Kamis, 10 Oktober 2013

Enam Lima dan Distorsi Besar ala OrBa

Enam Lima dan Distorsi Besar ala OrBa
Iqra Anugrah  Mahasiswa Doktoral Ilmu Politik di Northern Illinois University, AS
INDOPROGRESS, 09 Oktober 2013


AWALNYA saya agak enggan untuk menulis sebuah artikel tentang genosida 65, apalagi dikala banyak artikel lain menulis hal serupa. Bukan apa-apa, namun seperti yang ditulis oleh kawan Windu Jusuf dalam artikelnya Enam Lima dan Kita, beberapa waktu yang lalu, saya takut kembali terjebak dalam rutinitas ‘komodifikasi’ Peristiwa ’65 dan penekanan yang berlebihan narasi korban, melupakan fakta bahwa rakyat jelata pernah mencoba menjadi subyek sejarah dalam politik Indonesia.
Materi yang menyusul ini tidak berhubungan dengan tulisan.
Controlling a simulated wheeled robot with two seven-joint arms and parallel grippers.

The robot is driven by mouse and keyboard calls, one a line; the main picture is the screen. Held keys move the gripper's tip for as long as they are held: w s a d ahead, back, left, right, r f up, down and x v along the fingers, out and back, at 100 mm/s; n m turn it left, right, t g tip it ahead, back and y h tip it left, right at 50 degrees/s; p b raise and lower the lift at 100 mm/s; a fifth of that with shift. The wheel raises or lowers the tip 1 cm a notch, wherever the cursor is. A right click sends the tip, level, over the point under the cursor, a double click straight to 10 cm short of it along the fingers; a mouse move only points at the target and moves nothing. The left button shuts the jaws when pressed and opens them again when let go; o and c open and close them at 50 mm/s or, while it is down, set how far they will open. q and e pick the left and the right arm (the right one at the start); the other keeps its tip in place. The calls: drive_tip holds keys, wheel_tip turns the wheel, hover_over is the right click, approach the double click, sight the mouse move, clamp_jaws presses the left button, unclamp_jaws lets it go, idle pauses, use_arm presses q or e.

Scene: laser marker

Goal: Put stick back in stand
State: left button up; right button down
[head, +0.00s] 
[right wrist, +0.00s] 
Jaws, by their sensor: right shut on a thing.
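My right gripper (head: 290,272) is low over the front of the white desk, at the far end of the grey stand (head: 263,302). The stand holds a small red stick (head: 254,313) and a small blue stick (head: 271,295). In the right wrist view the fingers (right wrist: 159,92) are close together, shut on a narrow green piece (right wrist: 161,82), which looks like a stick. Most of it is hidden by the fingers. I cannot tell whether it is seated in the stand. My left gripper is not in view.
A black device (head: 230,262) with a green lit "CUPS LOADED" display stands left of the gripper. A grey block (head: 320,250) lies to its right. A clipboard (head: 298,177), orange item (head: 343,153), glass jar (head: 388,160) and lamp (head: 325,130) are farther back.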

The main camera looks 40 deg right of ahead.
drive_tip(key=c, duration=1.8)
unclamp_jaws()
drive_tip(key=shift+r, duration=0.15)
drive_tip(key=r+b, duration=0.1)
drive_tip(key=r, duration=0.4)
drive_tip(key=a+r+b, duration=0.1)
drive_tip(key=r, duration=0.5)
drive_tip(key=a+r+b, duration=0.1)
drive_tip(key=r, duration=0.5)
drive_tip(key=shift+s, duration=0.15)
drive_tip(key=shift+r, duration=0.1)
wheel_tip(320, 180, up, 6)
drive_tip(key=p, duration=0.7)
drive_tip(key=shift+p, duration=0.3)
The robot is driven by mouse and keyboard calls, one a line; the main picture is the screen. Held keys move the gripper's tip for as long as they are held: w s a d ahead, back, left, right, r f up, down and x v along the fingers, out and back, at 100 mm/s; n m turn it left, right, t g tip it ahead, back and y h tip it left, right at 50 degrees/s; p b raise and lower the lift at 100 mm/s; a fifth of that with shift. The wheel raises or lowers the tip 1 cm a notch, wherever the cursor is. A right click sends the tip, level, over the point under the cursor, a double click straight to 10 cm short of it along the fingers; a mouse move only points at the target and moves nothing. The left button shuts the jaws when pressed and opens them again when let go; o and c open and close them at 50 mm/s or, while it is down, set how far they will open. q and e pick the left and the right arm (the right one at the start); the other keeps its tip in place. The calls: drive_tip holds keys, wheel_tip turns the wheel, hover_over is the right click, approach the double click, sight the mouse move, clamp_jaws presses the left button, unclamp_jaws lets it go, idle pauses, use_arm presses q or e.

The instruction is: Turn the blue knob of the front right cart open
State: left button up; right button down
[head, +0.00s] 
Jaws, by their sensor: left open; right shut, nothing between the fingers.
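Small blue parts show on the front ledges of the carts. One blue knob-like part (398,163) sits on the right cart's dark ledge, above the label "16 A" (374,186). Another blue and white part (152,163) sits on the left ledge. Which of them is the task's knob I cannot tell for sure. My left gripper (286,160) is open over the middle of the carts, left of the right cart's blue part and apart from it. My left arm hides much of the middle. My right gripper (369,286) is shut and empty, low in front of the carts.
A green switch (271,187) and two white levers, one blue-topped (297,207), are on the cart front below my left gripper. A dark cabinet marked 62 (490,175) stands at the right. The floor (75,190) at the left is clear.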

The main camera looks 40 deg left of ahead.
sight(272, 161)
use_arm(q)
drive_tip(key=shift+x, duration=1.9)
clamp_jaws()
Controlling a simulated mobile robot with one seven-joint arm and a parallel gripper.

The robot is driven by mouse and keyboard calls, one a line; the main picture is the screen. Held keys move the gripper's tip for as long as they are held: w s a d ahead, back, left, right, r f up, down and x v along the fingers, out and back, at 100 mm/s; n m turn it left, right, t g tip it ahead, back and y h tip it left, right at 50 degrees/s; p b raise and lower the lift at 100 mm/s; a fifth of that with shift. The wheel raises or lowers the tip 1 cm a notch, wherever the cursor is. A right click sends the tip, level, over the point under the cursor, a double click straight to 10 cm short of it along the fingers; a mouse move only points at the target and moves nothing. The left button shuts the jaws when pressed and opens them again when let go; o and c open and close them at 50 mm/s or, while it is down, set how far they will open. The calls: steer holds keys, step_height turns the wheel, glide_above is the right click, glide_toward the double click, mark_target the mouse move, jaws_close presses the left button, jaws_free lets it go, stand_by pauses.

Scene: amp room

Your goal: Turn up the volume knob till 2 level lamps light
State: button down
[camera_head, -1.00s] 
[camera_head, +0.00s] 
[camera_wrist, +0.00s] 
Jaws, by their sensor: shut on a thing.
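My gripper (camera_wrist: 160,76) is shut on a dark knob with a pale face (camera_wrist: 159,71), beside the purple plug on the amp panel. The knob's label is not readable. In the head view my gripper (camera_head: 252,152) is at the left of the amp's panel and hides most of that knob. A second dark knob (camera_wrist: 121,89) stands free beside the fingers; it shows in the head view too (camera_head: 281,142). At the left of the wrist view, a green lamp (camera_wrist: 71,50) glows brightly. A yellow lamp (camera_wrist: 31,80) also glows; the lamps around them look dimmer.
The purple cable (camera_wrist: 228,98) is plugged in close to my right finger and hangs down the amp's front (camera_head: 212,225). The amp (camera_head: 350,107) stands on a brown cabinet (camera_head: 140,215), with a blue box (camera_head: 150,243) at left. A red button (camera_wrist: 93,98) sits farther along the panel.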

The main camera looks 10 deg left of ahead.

Namun, ada satu tautan yang segera menarik perhatian saya dan membuat saya mengernyitkan dahi. Ya, benar, tautan itu adalah artikel Indonesianis senior R. William Liddle Tantangan Negara Preman, atau yang lebih akrab dikenal sebagai Profesor Liddle di Kompas, mengenai film The Act of Killing (TAoK) dan Peristiwa ’65. Setelah membaca artikel tersebut, mengingat konsekuensi yang bisa dihasilkan darinya dan pentingnya penerangan warisan Peristiwa ’65 bagi kita, saya memutuskan untuk menulis artikel ini dan sampai pada kesimpulan berikut: ‘buah pikiran dan sikap yang tercermin dalam tulisan Liddle mengonfirmasi bahwa beliau adalah seorang apologis Orde Baru (OrBa).’[1]

Membongkar sesat pikir ala OrBa

Setidaknya ada empat topik yang dapat kita bahas dan bongkar dari tulisan Liddle. Pertama,kejengkelan Liddle atas tafsir dan analisa sejarah dalam TAoK. Kedua, anjuran perlunya membaca sejarah ‘alternatif’ dibumbui dengan retorika ‘kejamnya Komunis’ di berbagai belahan dunia. Ketiga,pembacaan Liddle atas konteks sejarah seputar Peristiwa ’65 dan terakhir, kritik Liddle atas tafsir ‘negara preman’ atas politik Indonesia.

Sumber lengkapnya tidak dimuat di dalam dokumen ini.